■ THE RECORDS
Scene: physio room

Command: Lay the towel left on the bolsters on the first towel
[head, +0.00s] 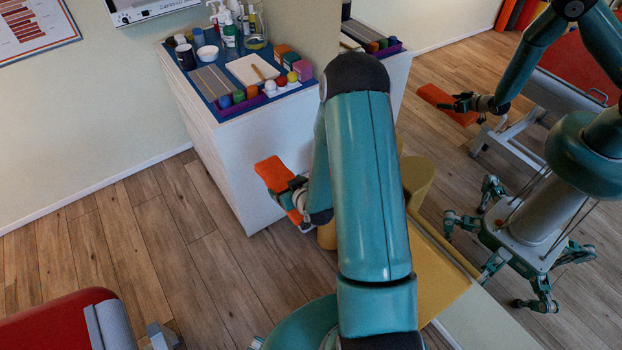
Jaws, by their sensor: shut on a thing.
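My gripper (292,187) is shut on an orange towel (270,173), a flat folded block. It holds the towel in front of the white cabinet's side, and part of the towel shows on each side of the fingers. Mustard-yellow padding (445,296), perhaps the bolsters, lies to the right of my arm. A small piece of it shows left of the arm, just below the gripper; my arm hides the middle. I cannot make out a second towel, either on the padding or elsewhere.
A white cabinet (228,160) with bottles, jars and a blue tray stands behind the gripper. A mirror on the right reflects my body and the held towel. A red padded couch (58,322) is at lower left. The wooden floor (130,245) between is clear.

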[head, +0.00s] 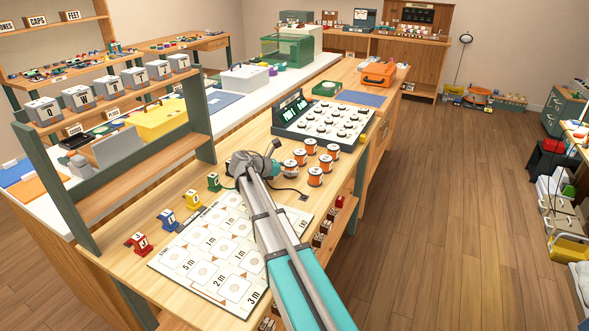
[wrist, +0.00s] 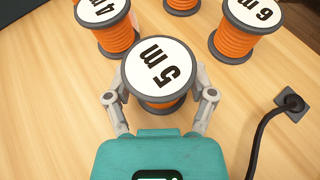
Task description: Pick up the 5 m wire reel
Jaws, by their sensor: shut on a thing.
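The 5 m reel (wrist: 161,68) has a white label, dark rims and orange wire. It stands upright between the two grey fingers of my gripper (wrist: 163,88) in the wrist view. The fingers are shut on its sides. I cannot tell whether its base is clear of the table. In the head view my gripper (head: 268,165) is at the near left side of the group of orange reels (head: 315,177); the labels there are too small to read.
In the wrist view a 4 m reel (wrist: 117,41) stands close behind on the left and a 6 m reel (wrist: 234,43) behind on the right. A black cable runs to a socket (wrist: 291,104) at right. A printed length mat (head: 185,262) lies in front, with a dial panel (head: 322,119) behind.

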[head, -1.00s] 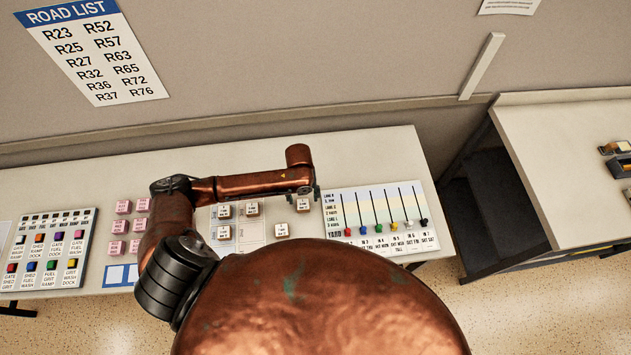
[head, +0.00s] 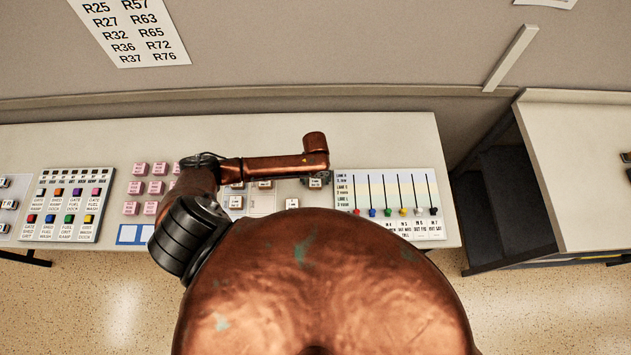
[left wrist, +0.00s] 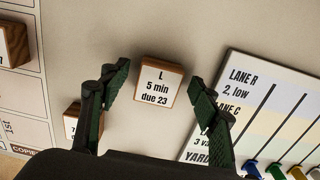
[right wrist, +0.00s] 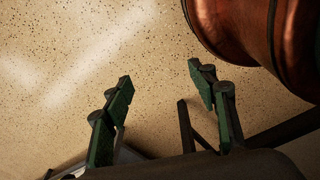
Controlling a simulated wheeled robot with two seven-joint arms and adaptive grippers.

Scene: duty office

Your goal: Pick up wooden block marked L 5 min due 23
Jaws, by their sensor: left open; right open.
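The wooden block marked L 5 min due 23 (left wrist: 157,86) lies label up on the pale table in the left wrist view, with brown wood showing at its edges. In the head view the block (head: 315,184) is small and partly covered by my left gripper (head: 318,177). In the left wrist view my left gripper (left wrist: 160,92) is open, with one green finger on each side of the block and gaps between. The block is not held. In the right wrist view my right gripper (right wrist: 158,90) is open and empty, with speckled floor behind it.
A lane board (head: 391,199) with coloured sliders lies close to the block's right. Other wooden blocks (left wrist: 12,46) lie to its left. Pink blocks (head: 157,187) and a button panel (head: 68,207) are further left. Bare tabletop (head: 385,140) shows behind the lane board.

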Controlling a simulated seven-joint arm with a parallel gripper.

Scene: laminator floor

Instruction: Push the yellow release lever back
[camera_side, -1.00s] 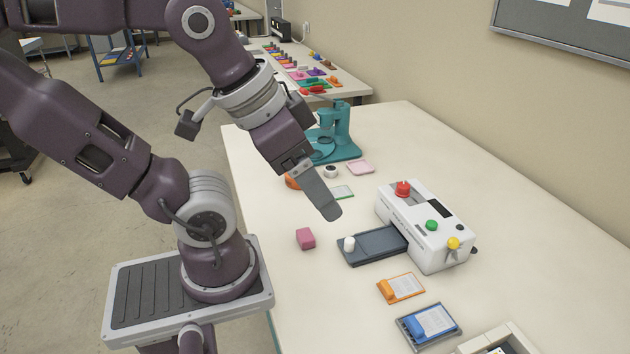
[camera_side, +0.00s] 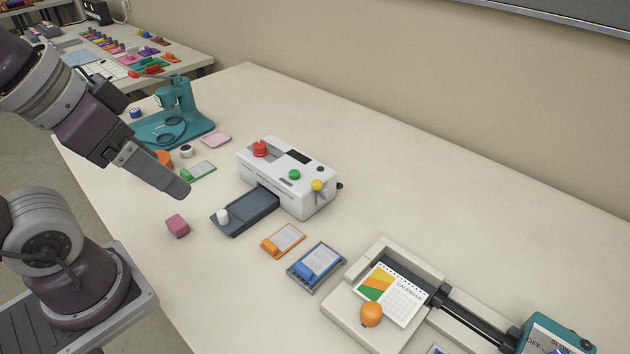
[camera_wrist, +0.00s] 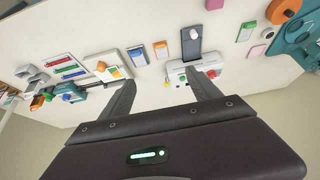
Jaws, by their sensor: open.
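The yellow release lever (camera_side: 317,186) is a small round knob on the right end of the white laminator (camera_side: 268,171). My gripper (camera_side: 180,190) is in the air to the left of the laminator, well apart from the lever. In the wrist view my gripper (camera_wrist: 161,76) has its two fingers spread with nothing between them. The side view shows the fingers nearly edge on, as one.
A red knob (camera_side: 260,148) and green button (camera_side: 294,174) top the laminator. A dark tray (camera_side: 247,215) with a white knob extends from its front. A pink block (camera_side: 178,226), orange card holder (camera_side: 283,240) and blue one (camera_side: 317,264) lie nearby. Bench behind the laminator is clear.

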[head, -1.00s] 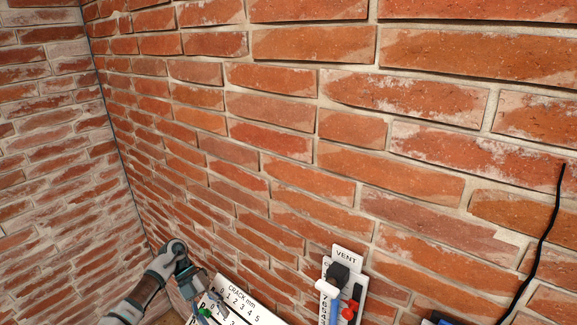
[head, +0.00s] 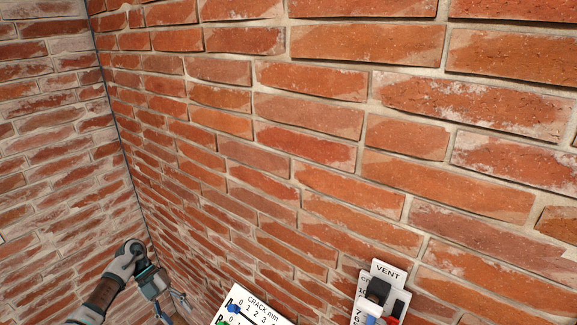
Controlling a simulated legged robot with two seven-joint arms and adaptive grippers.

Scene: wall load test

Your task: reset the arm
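My left arm comes in at the lower left, bent at a grey joint. My left gripper (head: 174,302) points down and right at the bottom of the head view, in front of the brick wall. Its fingers look spread apart, with nothing seen between them. It is left of the white crack board and apart from it in the picture. My right arm and right gripper are out of view.
A white board marked CRACK mm (head: 262,311) with blue and green markers is cut off by the bottom edge. A white VENT panel (head: 388,271) with black and red parts is at the lower right. Brick walls (head: 300,150) meet in a corner at the left.

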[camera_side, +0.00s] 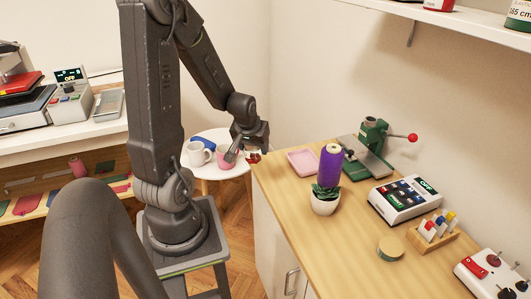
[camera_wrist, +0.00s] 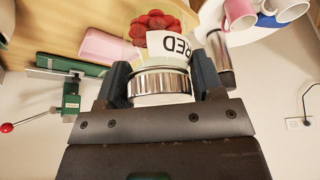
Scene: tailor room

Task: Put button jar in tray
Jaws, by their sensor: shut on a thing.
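The button jar (camera_wrist: 158,55) is clear with red buttons inside, a white label reading RED and a silver lid. My gripper (camera_wrist: 162,80) is shut on it around the lid end, one finger on each side. In the side view my gripper (camera_side: 252,150) is at the left end of the wooden counter, and only a small part of the jar (camera_side: 254,157) shows below it. The pink tray (camera_side: 303,162) lies on the counter to the right of the jar, apart from it. The tray also shows in the wrist view (camera_wrist: 104,46), left of the jar.
A green press with a red-knobbed lever (camera_side: 372,148) stands right of the tray. A white round table (camera_side: 203,171) with a white mug (camera_side: 198,154) and pink cup (camera_side: 224,160) is at left.

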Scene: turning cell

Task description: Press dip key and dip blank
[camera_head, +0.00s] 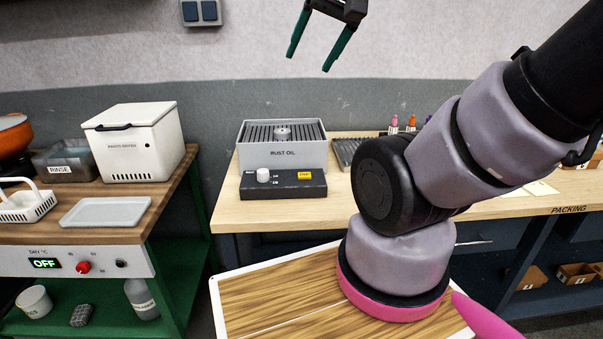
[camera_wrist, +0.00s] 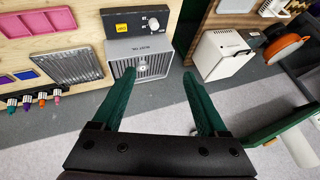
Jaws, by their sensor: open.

■ WRITTEN TASK
Looking at the material above, count the lines that hold "robot" and give the total alone.

■ ANSWER IN FULL
2